Honorable Mention: The Best Man, The Wood, Loving Jezebel
Black cinema is currently in a great place as far as artistic choices, dynamic and complex storytelling and having substance. A movie like Moonlight, that’s still and beautiful and gay as the day is long, would not have had a chance in Hell of being made in any decade other than the 2010’s. Nor a movie that’s as racially complicated and dense as Luce. Do the Right Thing wants to expose the racist animosity that attempts to be hidden (or not hidden) from the surface, but Luce has more ambition than just exposing something we all know is there; it tries to digest raveled ideas and the functionality of race and racism that many 80’s and 90’s films don’t try to breach.

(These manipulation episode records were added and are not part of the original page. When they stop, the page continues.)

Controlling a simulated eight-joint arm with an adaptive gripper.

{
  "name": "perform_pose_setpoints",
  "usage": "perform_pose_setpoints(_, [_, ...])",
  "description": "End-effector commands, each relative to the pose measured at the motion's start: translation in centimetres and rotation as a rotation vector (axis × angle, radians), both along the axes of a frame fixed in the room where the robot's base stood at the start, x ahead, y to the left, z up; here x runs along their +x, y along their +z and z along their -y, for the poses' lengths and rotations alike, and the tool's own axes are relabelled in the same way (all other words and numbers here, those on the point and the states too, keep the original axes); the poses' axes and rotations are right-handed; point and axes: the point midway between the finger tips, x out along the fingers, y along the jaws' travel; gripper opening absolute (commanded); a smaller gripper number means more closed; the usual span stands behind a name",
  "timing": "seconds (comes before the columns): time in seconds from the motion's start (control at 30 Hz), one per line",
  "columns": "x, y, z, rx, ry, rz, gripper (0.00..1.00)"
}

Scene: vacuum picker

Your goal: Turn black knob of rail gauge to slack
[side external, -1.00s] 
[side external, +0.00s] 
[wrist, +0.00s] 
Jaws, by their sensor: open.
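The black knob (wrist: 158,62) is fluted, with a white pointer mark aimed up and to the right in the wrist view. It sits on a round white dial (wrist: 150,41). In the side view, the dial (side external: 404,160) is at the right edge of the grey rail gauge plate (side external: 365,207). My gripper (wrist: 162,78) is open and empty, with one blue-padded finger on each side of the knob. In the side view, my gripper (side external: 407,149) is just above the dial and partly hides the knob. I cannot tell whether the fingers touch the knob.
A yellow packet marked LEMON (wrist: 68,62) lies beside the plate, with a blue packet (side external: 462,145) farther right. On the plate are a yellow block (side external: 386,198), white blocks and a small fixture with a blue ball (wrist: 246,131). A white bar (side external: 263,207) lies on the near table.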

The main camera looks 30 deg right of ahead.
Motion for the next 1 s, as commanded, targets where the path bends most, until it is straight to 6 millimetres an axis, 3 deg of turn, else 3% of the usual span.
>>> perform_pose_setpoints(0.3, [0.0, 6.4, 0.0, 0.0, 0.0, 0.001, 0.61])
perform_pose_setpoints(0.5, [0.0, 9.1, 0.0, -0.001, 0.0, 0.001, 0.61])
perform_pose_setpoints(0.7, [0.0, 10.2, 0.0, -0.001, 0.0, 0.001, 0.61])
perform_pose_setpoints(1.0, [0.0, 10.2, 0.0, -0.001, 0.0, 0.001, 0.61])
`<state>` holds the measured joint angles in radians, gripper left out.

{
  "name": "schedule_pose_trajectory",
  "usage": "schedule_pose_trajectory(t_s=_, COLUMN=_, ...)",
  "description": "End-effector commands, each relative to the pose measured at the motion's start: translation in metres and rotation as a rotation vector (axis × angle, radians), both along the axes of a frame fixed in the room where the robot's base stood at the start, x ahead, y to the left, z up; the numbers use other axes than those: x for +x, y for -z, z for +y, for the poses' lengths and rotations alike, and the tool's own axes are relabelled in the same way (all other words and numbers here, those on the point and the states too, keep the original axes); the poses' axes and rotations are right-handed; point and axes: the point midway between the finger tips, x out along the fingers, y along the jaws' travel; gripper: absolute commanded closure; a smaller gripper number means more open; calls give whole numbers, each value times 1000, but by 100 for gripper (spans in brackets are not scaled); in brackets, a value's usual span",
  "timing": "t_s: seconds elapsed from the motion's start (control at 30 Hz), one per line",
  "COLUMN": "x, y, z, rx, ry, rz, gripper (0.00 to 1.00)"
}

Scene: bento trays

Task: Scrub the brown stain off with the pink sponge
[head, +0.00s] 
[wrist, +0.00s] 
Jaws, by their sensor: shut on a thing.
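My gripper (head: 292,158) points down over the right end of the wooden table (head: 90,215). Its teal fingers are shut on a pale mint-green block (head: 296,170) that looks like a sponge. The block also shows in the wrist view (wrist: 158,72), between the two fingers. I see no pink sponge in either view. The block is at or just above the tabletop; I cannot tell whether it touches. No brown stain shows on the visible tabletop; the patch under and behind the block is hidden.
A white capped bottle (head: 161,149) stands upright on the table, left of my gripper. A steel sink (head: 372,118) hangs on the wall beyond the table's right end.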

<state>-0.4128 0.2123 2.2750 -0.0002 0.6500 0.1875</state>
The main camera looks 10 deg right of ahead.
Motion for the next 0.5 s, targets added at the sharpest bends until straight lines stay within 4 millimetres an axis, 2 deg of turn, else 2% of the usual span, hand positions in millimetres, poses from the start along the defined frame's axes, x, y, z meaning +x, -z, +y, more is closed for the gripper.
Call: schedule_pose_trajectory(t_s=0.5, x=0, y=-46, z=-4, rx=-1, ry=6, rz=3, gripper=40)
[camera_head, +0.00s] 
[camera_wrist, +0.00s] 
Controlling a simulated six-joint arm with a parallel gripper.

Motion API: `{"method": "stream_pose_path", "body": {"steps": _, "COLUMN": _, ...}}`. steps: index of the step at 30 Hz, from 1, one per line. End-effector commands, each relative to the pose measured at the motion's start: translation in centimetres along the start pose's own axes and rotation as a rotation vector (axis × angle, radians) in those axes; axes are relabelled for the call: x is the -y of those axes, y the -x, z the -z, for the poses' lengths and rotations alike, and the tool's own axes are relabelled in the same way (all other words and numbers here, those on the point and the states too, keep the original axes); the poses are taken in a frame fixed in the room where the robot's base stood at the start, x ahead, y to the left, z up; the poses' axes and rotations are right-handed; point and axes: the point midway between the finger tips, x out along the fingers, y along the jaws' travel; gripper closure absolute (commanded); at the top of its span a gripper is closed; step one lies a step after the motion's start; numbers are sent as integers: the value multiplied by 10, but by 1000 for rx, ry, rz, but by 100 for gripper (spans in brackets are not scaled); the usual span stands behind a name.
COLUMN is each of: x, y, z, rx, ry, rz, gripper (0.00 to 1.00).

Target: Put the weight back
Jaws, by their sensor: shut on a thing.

The only problem now is that there’s not a lot of choice, especially compared to the 90’s. For the Top 100, just over 30 movies were comedic and 21 of those films I scored a 3 & 1/2 out of 5 stars rating or better. In the 2010’s, we didn’t get anywhere close to that volume of comedic black films. Though volume isn’t everything (of the 100 movies, 36 are scored 3 stars or lowered or not scored at all), it is something. The 90’s had the luck of being fueled by creative, hungry artists with financial backing. While that type of money isn’t pumped into Hollywood for non-comic book related IP, the varied stories of blackness deserved to be told. Hopefully, this new decade, though off to the rockiest of starts, creates lanes for artistic expression.
This piece was originally posted on February 6, 2020 and updated for grammatical error corrections and clarity on June 1, 2020. Also, I completely deleted the last sentence because, whew, the landing did not stick.
Update as of June 28, 2020: I’m debating on whether I should keep this list continually updated. I think having the timestamp of Feb. 2020 is important, but I wonder how this list could change in Feb. 2021 and beyond. Thinking about this blog and how almost four years have passed since its launch. I love reading old work from time to time but this list feels like it should be not be static.